Rows from a robot dataset
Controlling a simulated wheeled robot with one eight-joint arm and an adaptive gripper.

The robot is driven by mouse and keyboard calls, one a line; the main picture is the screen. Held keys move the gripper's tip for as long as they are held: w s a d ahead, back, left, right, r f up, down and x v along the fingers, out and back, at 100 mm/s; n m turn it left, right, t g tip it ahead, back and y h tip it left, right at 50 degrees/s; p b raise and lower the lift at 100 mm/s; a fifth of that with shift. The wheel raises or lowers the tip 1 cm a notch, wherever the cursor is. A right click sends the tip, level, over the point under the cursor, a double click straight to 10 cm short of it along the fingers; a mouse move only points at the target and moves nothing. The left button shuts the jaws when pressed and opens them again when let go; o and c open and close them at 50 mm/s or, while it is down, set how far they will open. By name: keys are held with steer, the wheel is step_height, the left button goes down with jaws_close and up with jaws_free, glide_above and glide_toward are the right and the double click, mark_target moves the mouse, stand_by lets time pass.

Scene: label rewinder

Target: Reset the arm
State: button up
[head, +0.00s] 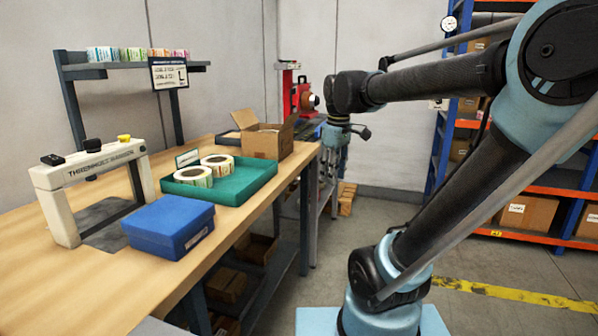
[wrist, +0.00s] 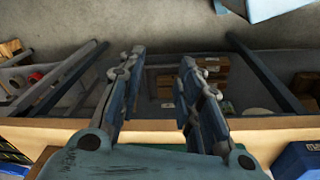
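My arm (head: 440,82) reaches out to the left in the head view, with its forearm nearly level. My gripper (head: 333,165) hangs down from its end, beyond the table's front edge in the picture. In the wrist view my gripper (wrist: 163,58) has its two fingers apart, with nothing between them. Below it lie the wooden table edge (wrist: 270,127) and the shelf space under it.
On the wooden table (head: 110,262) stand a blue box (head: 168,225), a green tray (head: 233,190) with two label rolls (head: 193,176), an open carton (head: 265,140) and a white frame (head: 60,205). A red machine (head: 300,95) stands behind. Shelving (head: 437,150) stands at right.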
==
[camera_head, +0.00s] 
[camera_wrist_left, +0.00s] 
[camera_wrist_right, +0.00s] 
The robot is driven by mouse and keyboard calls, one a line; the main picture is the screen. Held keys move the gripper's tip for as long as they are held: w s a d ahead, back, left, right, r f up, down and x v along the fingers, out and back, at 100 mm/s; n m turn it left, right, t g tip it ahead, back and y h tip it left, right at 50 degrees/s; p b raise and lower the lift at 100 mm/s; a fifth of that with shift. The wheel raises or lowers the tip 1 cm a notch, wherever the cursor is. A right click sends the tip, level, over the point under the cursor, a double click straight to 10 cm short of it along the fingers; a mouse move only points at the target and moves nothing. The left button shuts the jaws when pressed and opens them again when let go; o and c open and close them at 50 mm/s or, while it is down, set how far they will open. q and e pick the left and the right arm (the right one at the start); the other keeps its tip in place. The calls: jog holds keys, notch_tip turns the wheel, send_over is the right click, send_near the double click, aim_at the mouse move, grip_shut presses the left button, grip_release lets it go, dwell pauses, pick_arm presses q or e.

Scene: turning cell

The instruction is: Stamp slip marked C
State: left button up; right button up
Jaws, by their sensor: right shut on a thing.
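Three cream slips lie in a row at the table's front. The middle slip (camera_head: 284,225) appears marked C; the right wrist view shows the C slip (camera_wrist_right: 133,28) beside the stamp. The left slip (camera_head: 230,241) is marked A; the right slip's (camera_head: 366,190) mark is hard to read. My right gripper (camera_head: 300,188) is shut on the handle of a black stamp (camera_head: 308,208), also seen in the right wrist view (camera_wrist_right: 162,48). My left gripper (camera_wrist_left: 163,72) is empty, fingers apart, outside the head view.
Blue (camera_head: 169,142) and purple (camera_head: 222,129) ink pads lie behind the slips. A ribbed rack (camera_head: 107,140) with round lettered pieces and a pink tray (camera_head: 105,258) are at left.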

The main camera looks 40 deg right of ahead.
--
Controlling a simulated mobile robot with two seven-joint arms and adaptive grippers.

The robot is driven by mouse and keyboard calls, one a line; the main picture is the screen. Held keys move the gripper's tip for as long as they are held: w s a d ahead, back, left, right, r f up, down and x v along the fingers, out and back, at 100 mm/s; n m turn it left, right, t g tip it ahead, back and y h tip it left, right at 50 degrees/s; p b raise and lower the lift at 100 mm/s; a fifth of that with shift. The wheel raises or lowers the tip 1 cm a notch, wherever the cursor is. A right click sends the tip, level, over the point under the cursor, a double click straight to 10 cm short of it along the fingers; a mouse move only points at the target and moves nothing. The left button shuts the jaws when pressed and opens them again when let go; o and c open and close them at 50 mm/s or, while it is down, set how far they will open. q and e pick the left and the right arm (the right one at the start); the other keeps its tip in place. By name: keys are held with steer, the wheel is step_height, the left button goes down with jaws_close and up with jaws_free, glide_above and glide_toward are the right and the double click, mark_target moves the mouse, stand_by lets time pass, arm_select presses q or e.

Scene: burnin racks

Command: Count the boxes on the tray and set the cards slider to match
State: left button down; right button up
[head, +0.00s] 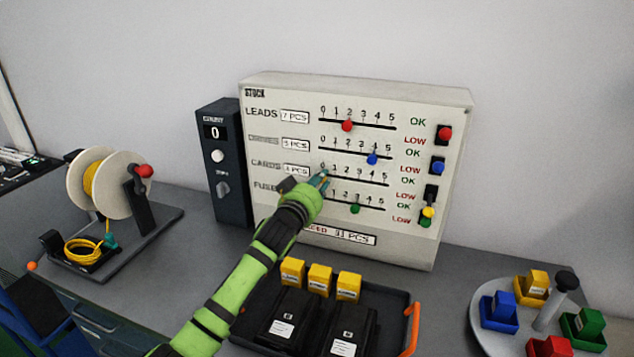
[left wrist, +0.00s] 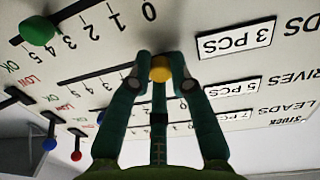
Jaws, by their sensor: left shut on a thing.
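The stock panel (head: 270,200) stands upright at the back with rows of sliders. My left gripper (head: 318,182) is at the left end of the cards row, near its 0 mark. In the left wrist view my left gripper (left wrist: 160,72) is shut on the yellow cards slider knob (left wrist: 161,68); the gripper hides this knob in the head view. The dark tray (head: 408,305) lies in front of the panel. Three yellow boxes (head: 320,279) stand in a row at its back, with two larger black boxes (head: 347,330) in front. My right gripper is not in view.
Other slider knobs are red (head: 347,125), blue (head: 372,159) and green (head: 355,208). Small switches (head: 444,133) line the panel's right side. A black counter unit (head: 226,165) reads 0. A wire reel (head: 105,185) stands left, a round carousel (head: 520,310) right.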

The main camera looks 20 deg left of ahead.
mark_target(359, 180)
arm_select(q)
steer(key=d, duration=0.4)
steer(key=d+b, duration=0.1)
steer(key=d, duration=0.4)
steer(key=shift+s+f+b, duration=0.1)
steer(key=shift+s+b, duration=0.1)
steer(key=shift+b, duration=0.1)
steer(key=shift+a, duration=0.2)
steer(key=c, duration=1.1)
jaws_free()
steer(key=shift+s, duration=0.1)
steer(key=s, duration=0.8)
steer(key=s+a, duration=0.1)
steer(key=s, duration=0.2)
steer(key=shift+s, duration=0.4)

Written problem
Look through the entries above; copy each line where the string "adaptive" appears.

Answer to the exercise
Controlling a simulated wheeled robot with one eight-joint arm and an adaptive gripper.
Controlling a simulated mobile robot with two seven-joint arms and adaptive grippers.

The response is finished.